— START Data provided —

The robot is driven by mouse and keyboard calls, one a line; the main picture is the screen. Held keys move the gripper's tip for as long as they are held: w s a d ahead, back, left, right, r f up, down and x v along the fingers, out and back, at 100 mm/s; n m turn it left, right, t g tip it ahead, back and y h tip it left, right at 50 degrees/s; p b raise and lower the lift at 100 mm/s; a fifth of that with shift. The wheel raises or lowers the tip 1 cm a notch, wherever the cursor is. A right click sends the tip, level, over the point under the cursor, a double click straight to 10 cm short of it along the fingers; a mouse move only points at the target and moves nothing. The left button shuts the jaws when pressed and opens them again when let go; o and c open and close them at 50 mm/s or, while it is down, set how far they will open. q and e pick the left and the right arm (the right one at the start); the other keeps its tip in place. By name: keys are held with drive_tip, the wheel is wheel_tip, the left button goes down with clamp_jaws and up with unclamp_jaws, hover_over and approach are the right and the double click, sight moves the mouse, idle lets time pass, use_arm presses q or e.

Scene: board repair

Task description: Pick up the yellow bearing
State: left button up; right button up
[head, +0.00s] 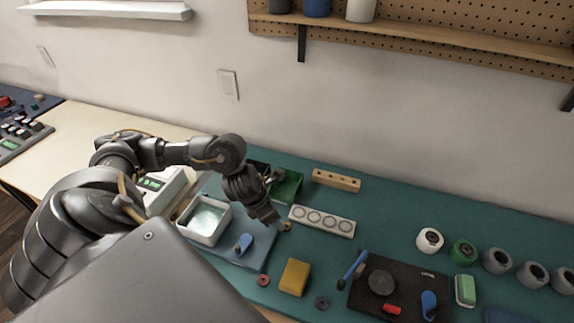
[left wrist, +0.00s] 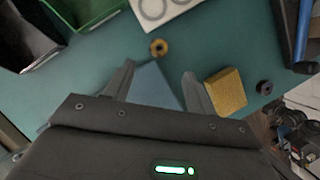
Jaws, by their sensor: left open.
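The yellow bearing (left wrist: 158,47) is a small yellow-orange ring with a dark hole. In the left wrist view it lies on the green mat (left wrist: 205,45), just beyond my fingertips and roughly centred between them. In the head view the bearing (head: 287,226) is a small spot beside my fingertips, partly hidden. My left gripper (head: 278,221) points down over the mat from the left. Its two fingers are spread and empty in the left wrist view (left wrist: 158,78). My right gripper is in neither view.
A white strip with round recesses (head: 322,221) lies behind the bearing. A yellow block (head: 295,277), a red ring (head: 263,280) and a dark ring (head: 322,302) lie in front. A white tray (head: 204,222) and green bin (head: 287,186) stand close by. A black board (head: 361,296) is right.

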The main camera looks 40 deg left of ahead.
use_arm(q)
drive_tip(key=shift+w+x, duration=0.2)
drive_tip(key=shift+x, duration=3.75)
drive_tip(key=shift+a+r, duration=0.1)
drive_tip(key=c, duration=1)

— END Data provided —

> Task details: Isolate the lines above that contain the word "button" and copy them.

> Finished task:
The robot is driven by mouse and keyboard calls, one a line; the main picture is the screen. Held keys move the gripper's tip for as long as they are held: w s a d ahead, back, left, right, r f up, down and x v along the fingers, out and back, at 100 mm/s; n m turn it left, right, t g tip it ahead, back and y h tip it left, right at 50 degrees/s; p b raise and lower the lift at 100 mm/s; a fifth of that with shift. The wheel raises or lowers the tip 1 cm a notch, wherever the cursor is. A right click sends the tip, level, over the point under the cursor, a double click straight to 10 cm short of it along the fingers; a mouse move only points at the target and moves nothing. The left button shuts the jaws when pressed and opens them again when let go; o and c open and close them at 50 mm/s or, while it is down, set how far they will open. q and e pick the left and the right arm (the right one at the start); the other keeps its tip in place. By name: keys are held with drive_tip, the wheel is wheel_tip, the left button goes down with clamp_jaws and up with unclamp_jaws, hover_over and approach are the right and the double click, sight moves the mouse, idle lets time pass, use_arm presses q or e.
State: left button up; right button up

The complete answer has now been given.